*Work to do*. Leaving out all pictures, transcribe exactly the lines between the line with "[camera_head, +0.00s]" and the last line of the records below, both included.

*Provided data*.
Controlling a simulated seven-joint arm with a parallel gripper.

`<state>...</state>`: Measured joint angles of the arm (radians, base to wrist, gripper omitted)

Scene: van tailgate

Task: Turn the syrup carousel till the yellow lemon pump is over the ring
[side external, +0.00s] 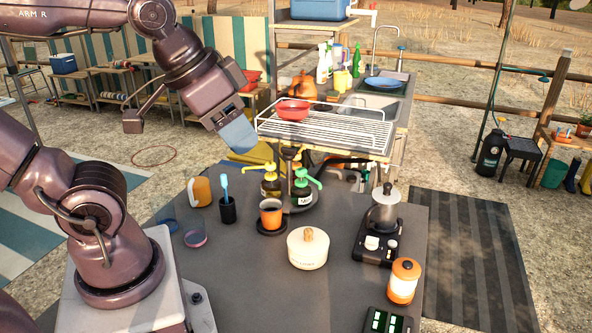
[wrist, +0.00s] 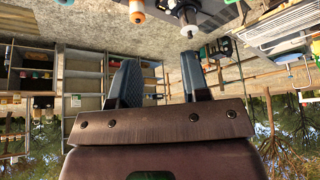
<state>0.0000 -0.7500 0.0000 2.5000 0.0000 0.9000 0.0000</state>
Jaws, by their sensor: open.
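The syrup carousel (side external: 318,203) stands at the far side of the grey table, with several pump bottles on its dark round base. The yellow lemon pump (side external: 268,174) is at its left and a green pump (side external: 302,187), labelled Mint, is at its front right. A dark-topped pump (side external: 290,154) is behind them. An orange mug (side external: 270,213) stands on a dark round piece (side external: 271,230) in front of the yellow pump; I cannot tell whether this is the ring. My gripper (side external: 238,137) is empty, above and left of the carousel, apart from it. Its open fingers show in the wrist view (wrist: 158,85).
A white lidded pot (side external: 308,250) stands front right of the mug. A black appliance (side external: 377,242) and orange lantern (side external: 404,281) are at the right. A dark cup with a blue brush (side external: 227,208) and an orange mug-like item (side external: 202,191) are at the left. A wire rack (side external: 330,130) is behind.

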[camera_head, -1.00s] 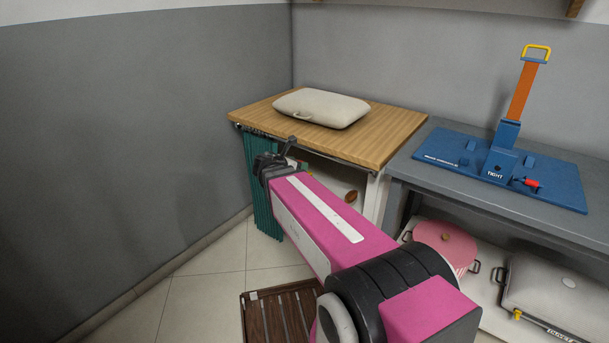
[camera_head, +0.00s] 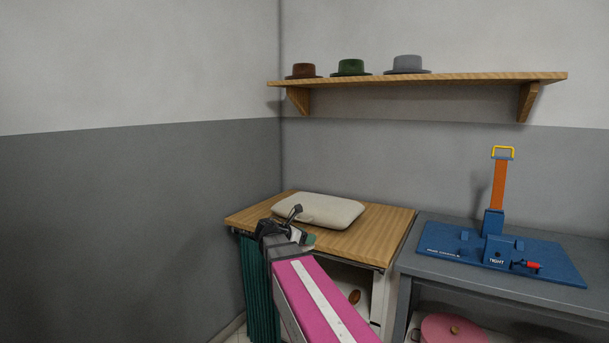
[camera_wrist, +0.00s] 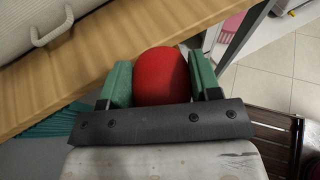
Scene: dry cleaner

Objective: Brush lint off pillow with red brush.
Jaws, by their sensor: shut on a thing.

*Answer below*.
[camera_head, +0.00s] 
[camera_wrist, +0.00s] 
Scene: dry cleaner

Objective: Brush lint off pillow with red brush.
Jaws, by their sensor: shut on a thing.

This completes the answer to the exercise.